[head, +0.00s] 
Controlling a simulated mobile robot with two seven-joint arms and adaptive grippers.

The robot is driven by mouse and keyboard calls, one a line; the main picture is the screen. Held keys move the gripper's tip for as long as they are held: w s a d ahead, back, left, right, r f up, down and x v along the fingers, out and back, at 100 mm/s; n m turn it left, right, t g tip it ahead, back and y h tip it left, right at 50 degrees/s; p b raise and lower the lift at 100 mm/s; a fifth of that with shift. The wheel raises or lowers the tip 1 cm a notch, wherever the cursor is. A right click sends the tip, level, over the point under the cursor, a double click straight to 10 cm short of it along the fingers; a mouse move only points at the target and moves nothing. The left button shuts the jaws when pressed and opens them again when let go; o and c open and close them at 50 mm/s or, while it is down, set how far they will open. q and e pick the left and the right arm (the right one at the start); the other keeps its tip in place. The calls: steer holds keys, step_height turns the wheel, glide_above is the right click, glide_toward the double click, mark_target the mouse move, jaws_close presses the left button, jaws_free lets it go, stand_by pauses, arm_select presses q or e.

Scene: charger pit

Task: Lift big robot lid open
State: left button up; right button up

**Exercise directions**
Copy out every line of the data above, exactly as given.

**Written solution**
[head, +0.00s] 
Controlling a simulated mobile robot with two seven-joint arms and adaptive grippers.

The robot is driven by mouse and keyboard calls, one a line; the main picture is the screen. Held keys move the gripper's tip for as long as they are held: w s a d ahead, back, left, right, r f up, down and x v along the fingers, out and back, at 100 mm/s; n m turn it left, right, t g tip it ahead, back and y h tip it left, right at 50 degrees/s; p b raise and lower the lift at 100 mm/s; a fifth of that with shift. The wheel raises or lowers the tip 1 cm a notch, wherever the cursor is. A right click sends the tip, level, over the point under the cursor, a double click straight to 10 cm short of it along the fingers; a mouse move only points at the target and moves nothing. The left button shuts the jaws when pressed and opens them again when let go; o and c open and close them at 50 mm/s or, while it is down, set how far they will open. q and e pick the left and the right arm (the right one at the start); the other keeps its tip in place. The calls: steer holds keys, step_height turns the wheel, glide_above is the right click, glide_toward the double click, mark_target the mouse move, jaws_close presses the left button, jaws_free lets it go, stand_by pauses, arm_select presses q or e.

Scene: charger pit

Task: Lift big robot lid open
State: left button up; right button up

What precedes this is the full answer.